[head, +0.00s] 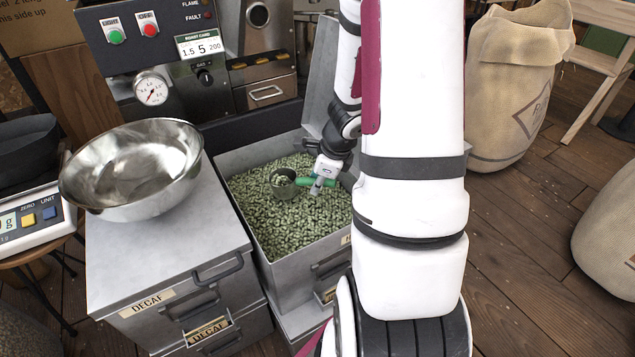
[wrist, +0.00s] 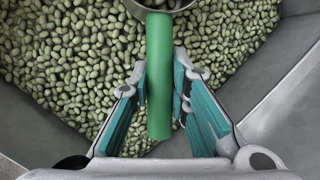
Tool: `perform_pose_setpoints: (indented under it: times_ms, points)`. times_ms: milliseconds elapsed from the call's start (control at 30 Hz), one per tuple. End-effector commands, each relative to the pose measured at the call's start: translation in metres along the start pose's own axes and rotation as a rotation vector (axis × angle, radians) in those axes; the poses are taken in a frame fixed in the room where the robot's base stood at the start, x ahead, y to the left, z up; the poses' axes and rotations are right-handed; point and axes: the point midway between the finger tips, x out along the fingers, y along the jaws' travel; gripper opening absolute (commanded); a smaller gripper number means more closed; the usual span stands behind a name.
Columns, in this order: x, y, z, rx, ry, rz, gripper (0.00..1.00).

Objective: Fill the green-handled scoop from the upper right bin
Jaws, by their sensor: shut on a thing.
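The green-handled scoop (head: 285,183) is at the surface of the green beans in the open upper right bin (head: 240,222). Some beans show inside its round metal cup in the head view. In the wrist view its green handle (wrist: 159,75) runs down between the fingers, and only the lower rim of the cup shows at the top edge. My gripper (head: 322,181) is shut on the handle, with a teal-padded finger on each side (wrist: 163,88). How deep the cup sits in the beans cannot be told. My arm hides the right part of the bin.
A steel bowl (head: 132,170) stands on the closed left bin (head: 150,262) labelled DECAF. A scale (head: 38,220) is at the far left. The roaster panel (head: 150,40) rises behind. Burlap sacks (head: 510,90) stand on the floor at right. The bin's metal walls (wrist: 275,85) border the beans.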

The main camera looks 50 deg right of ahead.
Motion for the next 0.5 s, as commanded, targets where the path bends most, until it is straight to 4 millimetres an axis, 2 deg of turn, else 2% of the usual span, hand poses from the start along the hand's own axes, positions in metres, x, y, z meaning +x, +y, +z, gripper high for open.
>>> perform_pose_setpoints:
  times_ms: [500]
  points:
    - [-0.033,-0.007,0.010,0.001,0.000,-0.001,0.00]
________________________
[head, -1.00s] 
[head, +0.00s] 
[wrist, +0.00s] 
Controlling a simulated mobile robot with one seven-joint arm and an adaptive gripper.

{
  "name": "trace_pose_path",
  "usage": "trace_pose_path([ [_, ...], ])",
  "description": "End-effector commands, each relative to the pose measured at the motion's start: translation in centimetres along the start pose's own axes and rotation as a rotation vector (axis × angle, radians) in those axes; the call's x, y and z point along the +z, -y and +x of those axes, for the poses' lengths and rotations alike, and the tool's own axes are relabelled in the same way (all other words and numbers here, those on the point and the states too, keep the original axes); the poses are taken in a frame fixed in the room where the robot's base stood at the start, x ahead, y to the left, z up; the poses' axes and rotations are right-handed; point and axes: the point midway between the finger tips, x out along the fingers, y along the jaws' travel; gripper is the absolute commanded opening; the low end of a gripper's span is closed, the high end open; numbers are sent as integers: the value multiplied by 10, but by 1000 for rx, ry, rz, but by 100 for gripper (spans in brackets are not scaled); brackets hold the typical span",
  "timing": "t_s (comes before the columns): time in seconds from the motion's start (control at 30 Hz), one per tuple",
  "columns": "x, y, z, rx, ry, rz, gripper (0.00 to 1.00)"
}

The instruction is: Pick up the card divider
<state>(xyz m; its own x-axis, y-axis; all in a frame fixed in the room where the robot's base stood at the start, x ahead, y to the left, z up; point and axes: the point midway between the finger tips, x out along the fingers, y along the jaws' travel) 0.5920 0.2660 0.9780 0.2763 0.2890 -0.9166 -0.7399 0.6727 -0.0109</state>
________________________
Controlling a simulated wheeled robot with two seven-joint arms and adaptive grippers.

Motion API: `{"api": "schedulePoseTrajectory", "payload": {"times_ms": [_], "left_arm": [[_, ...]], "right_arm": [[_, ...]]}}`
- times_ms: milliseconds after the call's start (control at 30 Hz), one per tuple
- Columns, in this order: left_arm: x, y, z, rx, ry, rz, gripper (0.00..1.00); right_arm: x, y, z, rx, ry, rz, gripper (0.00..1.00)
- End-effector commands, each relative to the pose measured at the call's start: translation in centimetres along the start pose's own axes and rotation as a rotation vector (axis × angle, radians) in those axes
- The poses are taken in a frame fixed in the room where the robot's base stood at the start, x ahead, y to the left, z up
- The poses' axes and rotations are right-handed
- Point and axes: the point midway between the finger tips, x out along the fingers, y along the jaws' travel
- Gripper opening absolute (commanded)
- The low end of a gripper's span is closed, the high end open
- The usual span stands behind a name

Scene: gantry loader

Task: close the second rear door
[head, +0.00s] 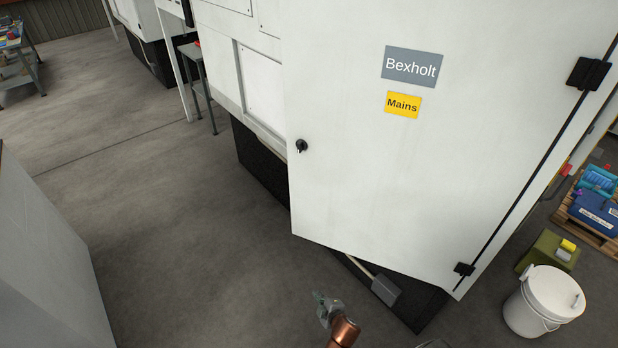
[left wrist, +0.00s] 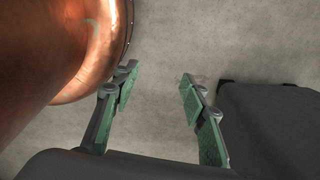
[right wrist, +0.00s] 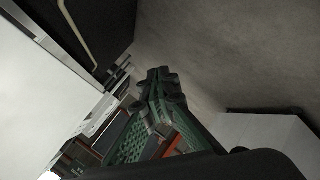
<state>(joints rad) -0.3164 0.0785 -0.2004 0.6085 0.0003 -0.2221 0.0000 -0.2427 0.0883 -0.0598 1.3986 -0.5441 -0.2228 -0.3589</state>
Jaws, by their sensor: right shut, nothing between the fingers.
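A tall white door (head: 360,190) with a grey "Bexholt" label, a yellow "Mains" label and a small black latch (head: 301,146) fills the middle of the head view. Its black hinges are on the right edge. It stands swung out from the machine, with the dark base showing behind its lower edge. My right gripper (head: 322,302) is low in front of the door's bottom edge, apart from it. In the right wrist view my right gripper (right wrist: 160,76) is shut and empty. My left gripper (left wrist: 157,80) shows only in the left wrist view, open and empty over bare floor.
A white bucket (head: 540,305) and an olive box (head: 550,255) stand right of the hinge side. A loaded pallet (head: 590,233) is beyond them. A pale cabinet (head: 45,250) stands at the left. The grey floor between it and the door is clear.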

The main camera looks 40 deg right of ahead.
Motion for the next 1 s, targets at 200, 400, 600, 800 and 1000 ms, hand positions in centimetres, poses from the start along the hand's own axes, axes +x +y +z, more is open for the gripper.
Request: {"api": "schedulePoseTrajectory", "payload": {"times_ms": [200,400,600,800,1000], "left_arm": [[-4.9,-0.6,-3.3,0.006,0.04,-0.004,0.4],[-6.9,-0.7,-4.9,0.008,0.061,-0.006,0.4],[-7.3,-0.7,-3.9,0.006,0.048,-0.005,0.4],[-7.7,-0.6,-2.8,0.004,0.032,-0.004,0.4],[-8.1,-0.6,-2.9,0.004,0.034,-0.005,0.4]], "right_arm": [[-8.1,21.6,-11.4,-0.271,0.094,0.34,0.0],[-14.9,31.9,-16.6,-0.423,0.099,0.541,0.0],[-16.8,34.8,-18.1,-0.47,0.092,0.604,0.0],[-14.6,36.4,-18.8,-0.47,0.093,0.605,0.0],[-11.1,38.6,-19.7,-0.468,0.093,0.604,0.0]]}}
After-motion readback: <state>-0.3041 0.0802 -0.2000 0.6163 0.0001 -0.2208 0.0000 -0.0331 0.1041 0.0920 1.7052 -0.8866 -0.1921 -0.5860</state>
________________________
▶ What to work on: Using the listing above, list every line in which the string "this" occurs.

▶ Complete answer:
Columns, in this order: x, y, z, rx, ry, rz, gripper (0.00..1.00).
- Columns, in this order: left_arm: x, y, z, rx, ry, rz, gripper (0.00..1.00); right_arm: x, y, z, rx, ry, rz, gripper (0.00..1.00)

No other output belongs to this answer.